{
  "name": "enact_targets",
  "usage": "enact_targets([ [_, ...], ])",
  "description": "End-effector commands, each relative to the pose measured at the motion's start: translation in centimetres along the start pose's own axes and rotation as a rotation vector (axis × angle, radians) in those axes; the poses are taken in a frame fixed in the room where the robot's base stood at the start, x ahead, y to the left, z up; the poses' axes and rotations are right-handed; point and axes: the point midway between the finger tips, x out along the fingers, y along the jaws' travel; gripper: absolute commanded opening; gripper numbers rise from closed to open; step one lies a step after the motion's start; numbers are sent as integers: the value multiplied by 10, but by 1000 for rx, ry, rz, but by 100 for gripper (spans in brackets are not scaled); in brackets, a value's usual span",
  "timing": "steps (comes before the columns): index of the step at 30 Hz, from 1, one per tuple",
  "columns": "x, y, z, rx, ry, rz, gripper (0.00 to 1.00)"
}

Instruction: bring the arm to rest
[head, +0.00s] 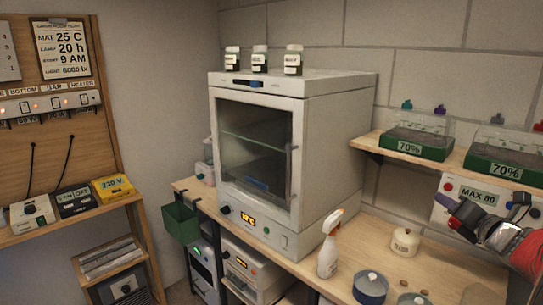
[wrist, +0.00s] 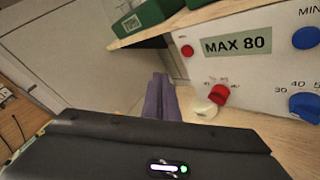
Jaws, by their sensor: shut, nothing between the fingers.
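My gripper (wrist: 160,95) shows in the wrist view as two purple fingers, shut together with nothing between them. In the head view my gripper (head: 462,217) is at the right edge, in front of the white control box (head: 470,193) labelled MAX 80 and above the bench. The same control box (wrist: 270,60) fills the upper right of the wrist view, with red and blue knobs. The fingers appear close to its lower left side; I cannot tell whether they touch anything.
A white oven-like cabinet (head: 305,95) stands on the wooden bench (head: 330,282). A shelf (head: 370,142) with green trays (head: 418,138) hangs above my gripper's level.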

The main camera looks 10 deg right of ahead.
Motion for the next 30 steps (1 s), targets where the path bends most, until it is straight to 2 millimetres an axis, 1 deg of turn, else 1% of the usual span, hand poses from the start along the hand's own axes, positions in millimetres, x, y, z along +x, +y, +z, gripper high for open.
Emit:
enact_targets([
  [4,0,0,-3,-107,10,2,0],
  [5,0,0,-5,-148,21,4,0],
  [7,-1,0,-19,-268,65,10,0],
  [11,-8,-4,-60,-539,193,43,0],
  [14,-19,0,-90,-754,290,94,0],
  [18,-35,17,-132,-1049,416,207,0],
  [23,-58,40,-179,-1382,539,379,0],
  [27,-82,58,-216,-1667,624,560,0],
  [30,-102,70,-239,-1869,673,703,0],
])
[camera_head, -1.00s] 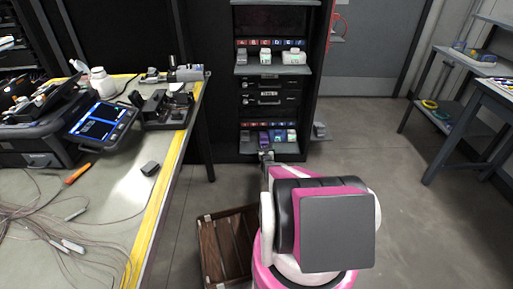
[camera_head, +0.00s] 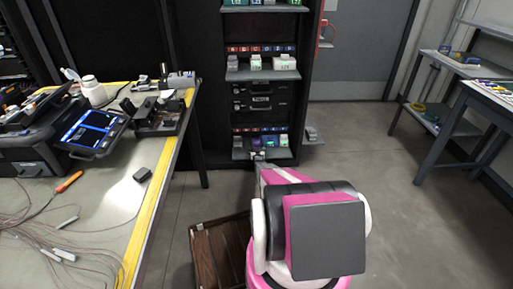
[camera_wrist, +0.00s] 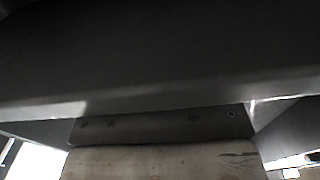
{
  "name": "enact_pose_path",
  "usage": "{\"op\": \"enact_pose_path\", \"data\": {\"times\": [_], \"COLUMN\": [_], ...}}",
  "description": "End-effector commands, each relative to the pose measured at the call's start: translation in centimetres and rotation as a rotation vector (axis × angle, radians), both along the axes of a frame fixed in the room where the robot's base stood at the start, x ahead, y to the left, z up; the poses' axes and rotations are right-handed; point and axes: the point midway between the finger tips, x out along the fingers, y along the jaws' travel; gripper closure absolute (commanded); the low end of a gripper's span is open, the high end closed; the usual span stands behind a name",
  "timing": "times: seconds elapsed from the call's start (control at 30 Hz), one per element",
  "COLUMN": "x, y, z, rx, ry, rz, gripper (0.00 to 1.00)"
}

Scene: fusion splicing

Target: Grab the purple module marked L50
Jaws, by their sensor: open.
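A purple module (camera_head: 256,143) sits on the lowest visible shelf (camera_head: 284,155) of the dark cabinet, left of other modules. Its marking is too small to read. My gripper (camera_head: 259,156) is at the front of this shelf, just below and in front of the purple module in the picture. It is open. Its fingertips are small here, and I cannot tell whether they touch the module. The wrist view is mostly filled by a dark grey surface and a worn pale surface close to the camera; no module can be made out there.
A teal module (camera_head: 270,141) and a white-green module (camera_head: 283,139) stand right of the purple one. Another shelf with white modules (camera_head: 255,62) is above black drawers (camera_head: 262,103). A workbench (camera_head: 112,200) is at left, a wooden crate (camera_head: 215,258) below. Floor at right is clear.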

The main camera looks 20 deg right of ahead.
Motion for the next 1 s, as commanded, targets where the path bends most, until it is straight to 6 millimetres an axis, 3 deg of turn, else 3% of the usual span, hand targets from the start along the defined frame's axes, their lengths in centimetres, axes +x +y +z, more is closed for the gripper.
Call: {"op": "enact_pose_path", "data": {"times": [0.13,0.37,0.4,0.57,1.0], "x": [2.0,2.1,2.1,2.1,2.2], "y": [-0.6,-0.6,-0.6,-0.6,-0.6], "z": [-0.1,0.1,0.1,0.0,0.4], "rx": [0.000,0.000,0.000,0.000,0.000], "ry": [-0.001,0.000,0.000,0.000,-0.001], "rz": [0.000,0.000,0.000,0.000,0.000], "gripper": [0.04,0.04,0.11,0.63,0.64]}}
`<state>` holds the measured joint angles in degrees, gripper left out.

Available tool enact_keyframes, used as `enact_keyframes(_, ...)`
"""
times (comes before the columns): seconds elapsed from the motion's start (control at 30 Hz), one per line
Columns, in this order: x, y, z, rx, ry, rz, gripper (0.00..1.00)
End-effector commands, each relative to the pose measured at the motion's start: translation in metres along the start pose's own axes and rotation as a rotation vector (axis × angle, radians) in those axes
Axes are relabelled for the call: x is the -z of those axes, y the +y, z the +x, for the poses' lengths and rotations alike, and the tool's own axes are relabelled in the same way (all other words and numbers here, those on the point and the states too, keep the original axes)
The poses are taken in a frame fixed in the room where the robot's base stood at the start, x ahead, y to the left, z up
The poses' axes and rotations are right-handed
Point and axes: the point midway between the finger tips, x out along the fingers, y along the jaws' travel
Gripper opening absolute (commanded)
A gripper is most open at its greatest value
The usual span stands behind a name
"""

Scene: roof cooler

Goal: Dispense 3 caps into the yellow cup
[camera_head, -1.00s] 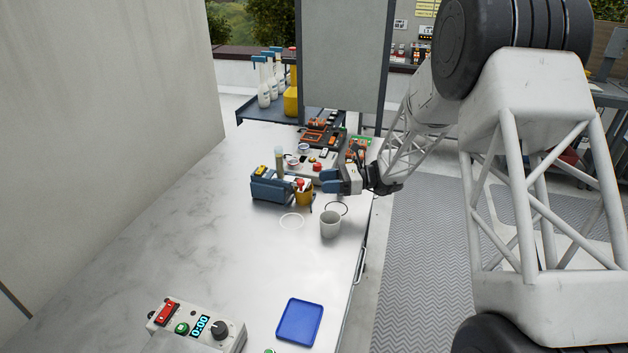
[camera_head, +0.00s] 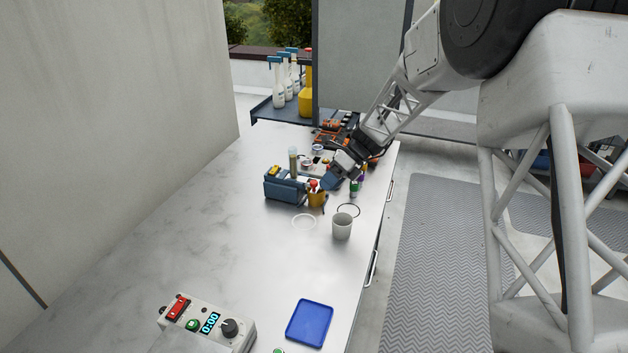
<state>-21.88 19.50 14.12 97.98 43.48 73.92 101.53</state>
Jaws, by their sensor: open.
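The yellow cup (camera_head: 317,201) stands on the metal counter with small items showing at its top, one of them red. It is beside the right end of a blue-grey holder (camera_head: 284,188). A pale upright tube (camera_head: 293,160) rises behind the holder. I cannot make out a cap dispenser or single caps for certain. My gripper (camera_head: 330,184), with blue fingers, is open and points down and left at the upper right of the cup. I cannot tell whether it touches the cup. The arm hides part of the items behind.
A blue tray (camera_head: 310,322) and a timer box (camera_head: 207,322) are nearer. Spray bottles (camera_head: 278,85) stand on a rear shelf. The counter's left side is clear.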

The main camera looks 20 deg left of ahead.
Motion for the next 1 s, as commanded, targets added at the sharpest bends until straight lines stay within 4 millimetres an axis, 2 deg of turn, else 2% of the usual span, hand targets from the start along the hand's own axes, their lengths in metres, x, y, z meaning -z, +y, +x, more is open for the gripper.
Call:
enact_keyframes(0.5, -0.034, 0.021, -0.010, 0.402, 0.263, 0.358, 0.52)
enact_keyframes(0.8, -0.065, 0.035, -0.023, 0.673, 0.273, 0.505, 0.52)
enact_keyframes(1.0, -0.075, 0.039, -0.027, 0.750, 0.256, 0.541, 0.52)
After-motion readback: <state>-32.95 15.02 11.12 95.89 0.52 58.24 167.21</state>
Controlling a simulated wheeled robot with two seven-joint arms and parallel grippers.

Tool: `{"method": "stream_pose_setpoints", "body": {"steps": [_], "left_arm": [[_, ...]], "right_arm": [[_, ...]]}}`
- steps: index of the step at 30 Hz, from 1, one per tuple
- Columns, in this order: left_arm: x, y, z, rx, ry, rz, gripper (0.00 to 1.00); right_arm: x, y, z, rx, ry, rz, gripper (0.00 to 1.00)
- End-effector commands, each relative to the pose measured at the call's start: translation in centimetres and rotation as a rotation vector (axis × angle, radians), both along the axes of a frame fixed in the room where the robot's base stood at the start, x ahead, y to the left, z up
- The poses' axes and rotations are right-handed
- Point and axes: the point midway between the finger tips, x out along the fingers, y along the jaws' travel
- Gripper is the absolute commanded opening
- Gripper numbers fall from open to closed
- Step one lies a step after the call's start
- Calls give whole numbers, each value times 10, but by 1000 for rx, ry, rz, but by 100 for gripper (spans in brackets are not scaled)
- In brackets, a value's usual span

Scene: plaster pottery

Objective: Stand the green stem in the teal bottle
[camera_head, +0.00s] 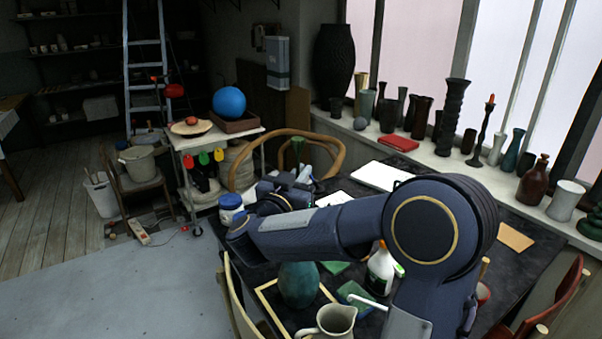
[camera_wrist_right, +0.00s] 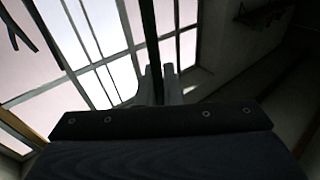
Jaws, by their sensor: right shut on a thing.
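My right gripper (camera_head: 303,176) is shut on the green stem (camera_head: 298,150), which stands up dark green above the fingers at the far side of the table. In the right wrist view, the fingers (camera_wrist_right: 160,86) close around the dark stem (camera_wrist_right: 151,35), which runs up past the top edge. A rounded teal bottle (camera_head: 299,287) stands on the near part of the table. My right arm crosses in front of its top, so its mouth is hidden. The gripper is well beyond it, apart from it. My left gripper is not in view.
Several vases, including a slim dark-teal one (camera_head: 513,152), line the windowsill. Open white pages (camera_head: 381,176) lie at the back.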

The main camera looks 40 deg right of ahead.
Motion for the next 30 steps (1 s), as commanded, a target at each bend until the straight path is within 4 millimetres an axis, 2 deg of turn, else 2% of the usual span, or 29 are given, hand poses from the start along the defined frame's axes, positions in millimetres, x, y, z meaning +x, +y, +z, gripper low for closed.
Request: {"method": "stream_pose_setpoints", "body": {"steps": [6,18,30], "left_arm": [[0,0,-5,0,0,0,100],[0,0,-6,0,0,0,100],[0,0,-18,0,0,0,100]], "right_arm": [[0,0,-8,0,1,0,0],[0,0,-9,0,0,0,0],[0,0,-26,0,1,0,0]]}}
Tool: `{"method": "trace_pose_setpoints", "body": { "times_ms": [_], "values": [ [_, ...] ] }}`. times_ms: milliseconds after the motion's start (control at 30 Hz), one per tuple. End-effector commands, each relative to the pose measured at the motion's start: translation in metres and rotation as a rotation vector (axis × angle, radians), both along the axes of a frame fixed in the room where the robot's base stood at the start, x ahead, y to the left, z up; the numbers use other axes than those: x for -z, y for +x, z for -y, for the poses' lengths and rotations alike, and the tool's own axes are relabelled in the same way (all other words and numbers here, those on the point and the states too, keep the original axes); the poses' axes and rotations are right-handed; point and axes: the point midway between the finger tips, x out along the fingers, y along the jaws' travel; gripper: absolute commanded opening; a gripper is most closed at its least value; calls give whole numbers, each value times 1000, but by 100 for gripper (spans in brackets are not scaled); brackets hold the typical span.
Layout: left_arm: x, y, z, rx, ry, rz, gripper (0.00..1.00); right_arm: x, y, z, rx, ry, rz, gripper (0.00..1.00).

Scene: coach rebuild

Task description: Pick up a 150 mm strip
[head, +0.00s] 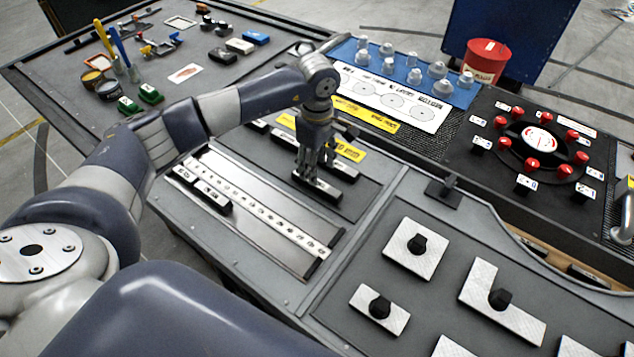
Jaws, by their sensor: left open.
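My left gripper (311,176) points straight down over a dark strip (328,192) with a white label on the grey bench panel. Its fingers are open and sit at or just above this strip; I cannot tell whether they touch it. The strip's label is too small to read. More dark strips lie behind and left of the gripper, one at the back (258,125) and another (284,138); one more strip (344,168) shows just right of the gripper. Two dark labelled pieces (185,175) (213,198) lie along a white ruler (255,212). My right gripper is not in view.
Yellow labels (347,149) stand behind the strips. To the right are metal plates with black knobs (416,249). Behind are a blue tray (400,70) of pale pegs, a red can (486,62) and a round dial with red knobs (537,139).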

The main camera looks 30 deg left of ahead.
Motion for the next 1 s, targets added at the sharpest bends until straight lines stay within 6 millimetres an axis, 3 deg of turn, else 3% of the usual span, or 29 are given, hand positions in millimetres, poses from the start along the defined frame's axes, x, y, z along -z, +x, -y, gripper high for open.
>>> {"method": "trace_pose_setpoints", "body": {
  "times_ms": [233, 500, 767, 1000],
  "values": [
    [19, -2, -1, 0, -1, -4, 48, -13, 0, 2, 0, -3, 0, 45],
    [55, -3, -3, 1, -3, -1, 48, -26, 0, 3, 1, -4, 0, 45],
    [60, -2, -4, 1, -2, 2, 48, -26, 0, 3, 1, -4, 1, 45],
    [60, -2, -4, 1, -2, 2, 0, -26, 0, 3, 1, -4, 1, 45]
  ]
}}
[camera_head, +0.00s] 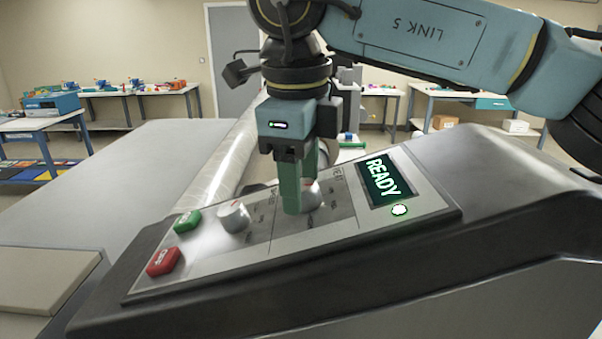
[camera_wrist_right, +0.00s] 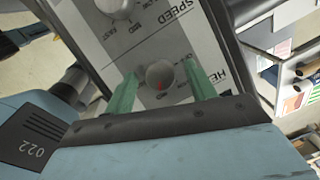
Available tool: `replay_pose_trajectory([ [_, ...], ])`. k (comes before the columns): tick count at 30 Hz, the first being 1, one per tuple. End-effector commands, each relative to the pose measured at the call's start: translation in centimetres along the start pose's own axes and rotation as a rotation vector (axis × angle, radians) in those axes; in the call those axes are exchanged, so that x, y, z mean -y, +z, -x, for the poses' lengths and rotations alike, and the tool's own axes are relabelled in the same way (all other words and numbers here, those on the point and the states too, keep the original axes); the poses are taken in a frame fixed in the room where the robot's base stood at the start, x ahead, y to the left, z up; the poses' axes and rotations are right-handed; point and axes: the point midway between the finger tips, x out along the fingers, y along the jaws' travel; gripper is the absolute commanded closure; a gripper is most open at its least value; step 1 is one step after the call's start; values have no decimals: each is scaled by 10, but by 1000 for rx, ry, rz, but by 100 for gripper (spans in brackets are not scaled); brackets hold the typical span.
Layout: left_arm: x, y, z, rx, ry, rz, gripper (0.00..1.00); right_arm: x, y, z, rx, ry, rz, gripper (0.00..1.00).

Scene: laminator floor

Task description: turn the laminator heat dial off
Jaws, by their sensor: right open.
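The laminator's heat dial (camera_head: 309,193) is a silver knob under the HEAT label, partly hidden behind my right gripper (camera_head: 298,205) in the head view. In the right wrist view the heat dial (camera_wrist_right: 160,75) shows a red mark and lies between the two green fingers of my right gripper (camera_wrist_right: 162,92), which are apart on either side of it. I cannot tell whether they touch it. The speed dial (camera_head: 234,216) sits to its left on the panel. The display (camera_head: 386,180) reads READY, with a lit green light below it. My left gripper is not in view.
A green button (camera_head: 187,221) and a red button (camera_head: 163,261) are at the panel's left end. A clear film roll (camera_head: 215,165) lies behind the panel. Work tables with tools stand along the back wall.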

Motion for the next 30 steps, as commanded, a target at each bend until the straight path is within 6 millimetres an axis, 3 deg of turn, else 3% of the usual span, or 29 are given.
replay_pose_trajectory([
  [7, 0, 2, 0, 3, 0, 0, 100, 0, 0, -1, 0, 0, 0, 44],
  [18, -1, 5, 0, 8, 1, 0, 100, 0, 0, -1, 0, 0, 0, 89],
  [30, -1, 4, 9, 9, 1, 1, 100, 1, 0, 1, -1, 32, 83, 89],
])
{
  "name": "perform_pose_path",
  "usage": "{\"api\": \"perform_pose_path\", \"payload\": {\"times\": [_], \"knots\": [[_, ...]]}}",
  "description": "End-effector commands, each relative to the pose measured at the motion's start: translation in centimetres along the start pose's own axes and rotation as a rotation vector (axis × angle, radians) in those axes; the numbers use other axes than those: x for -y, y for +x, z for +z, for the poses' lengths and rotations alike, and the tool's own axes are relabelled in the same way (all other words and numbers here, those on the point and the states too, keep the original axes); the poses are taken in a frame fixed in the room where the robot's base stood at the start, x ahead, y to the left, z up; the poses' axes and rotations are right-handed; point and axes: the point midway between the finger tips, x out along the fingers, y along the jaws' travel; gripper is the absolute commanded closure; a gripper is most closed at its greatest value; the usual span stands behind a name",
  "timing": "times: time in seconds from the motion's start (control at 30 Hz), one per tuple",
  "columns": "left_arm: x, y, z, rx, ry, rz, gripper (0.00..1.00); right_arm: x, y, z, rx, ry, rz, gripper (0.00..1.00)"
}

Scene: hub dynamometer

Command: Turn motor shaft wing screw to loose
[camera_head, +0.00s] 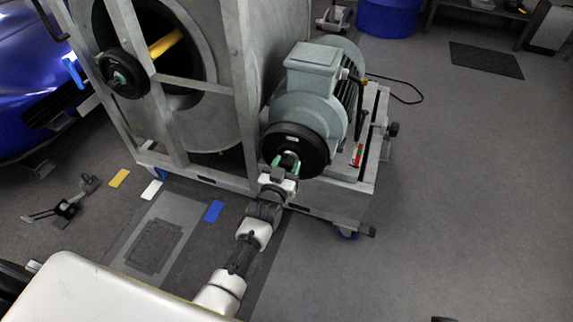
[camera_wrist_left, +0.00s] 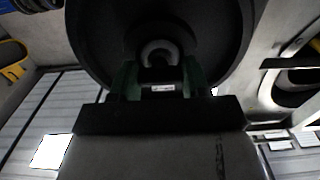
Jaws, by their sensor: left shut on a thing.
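The grey-green motor (camera_head: 307,100) has a black round disc (camera_head: 300,142) on its front end. My left gripper (camera_head: 286,164) reaches up to the middle of this disc, with its green fingers at the shaft. In the left wrist view the disc (camera_wrist_left: 100,40) fills the top. The motor shaft wing screw (camera_wrist_left: 160,50) shows as a light ring with a dark middle. The left gripper's green fingers (camera_wrist_left: 160,80) stand on both sides of it and are shut on it. The fingers hide much of the screw, so its turn angle cannot be told. My right gripper is not in view.
The motor sits on a grey wheeled frame (camera_head: 330,178). A second black round knob (camera_head: 123,75) is on the left of the frame. A blue car (camera_head: 35,75) stands at the far left. A black stand (camera_head: 66,208) lies on the floor. The floor at right is clear.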

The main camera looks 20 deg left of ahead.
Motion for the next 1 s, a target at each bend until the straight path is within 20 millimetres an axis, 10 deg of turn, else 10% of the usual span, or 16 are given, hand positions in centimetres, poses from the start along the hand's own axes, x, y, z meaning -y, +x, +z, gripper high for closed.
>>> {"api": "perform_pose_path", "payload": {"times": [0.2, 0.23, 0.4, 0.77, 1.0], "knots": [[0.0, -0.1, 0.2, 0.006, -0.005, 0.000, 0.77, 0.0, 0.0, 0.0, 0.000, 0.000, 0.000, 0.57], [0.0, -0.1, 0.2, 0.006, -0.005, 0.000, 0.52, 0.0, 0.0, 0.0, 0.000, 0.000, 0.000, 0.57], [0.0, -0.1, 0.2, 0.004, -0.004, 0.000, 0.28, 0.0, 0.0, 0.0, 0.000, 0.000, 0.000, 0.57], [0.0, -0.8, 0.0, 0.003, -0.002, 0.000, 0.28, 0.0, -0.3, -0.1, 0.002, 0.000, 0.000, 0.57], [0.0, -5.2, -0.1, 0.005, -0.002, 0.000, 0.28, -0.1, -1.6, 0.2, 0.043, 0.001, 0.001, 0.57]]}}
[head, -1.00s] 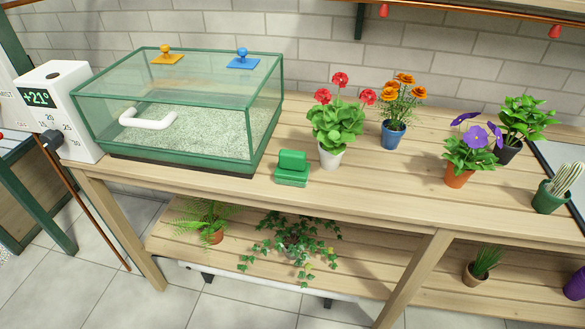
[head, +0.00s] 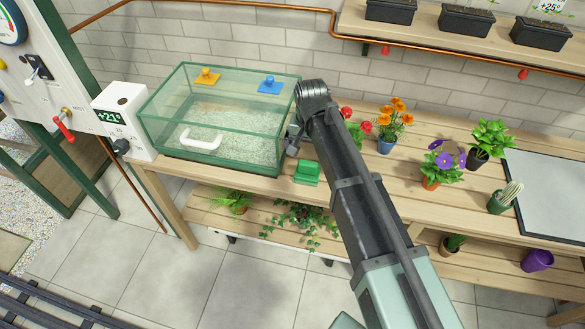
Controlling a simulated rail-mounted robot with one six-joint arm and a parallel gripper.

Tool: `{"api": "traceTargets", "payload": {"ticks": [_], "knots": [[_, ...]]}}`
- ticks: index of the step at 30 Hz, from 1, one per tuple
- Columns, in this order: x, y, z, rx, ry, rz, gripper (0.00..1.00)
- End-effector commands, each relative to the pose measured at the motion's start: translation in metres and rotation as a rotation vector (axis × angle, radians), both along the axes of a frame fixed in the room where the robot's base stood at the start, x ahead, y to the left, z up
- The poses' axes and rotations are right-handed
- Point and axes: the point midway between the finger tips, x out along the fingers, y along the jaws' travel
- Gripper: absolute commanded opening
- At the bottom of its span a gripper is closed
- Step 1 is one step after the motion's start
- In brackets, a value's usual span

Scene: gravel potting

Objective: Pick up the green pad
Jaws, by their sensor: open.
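The green pad (head: 307,172) is a small block with a raised part on top. It lies on the wooden bench near its front edge, to the right of the glass tank. My gripper (head: 291,146) is open and empty, close to the tank's right side. It is just left of and above the pad in the picture, apart from it as far as I can see. My arm reaches in from the lower right and partly hides the red-flowered plant.
The green-framed glass tank (head: 215,118) holds gravel. Potted plants stand to the right, such as the orange-flowered one (head: 388,142) and the purple-flowered one (head: 432,184). A white device (head: 122,125) stands left of the tank. Bench around the pad's front is clear.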

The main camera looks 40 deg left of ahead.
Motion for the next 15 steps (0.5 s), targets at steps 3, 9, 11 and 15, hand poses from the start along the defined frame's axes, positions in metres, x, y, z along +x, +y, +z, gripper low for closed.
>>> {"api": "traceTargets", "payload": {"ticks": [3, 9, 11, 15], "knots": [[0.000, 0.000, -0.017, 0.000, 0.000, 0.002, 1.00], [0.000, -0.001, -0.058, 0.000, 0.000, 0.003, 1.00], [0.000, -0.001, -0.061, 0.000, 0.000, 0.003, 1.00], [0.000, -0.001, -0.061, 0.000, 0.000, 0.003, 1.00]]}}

===============

> [PROMPT] In the listing above, find the line with "Goal: Dispense 3 caps into the yellow cup" and the line with "<state>-21.88 19.50 14.12". Copy exactly those lines and all between them, minus the images.

> [RESULT OF THIS TASK]
Goal: Dispense 3 caps into the yellow cup
[camera_head, -1.00s] 
[camera_head, +0.00s] 
<state>-21.88 19.50 14.12 97.98 43.48 73.92 101.53</state>

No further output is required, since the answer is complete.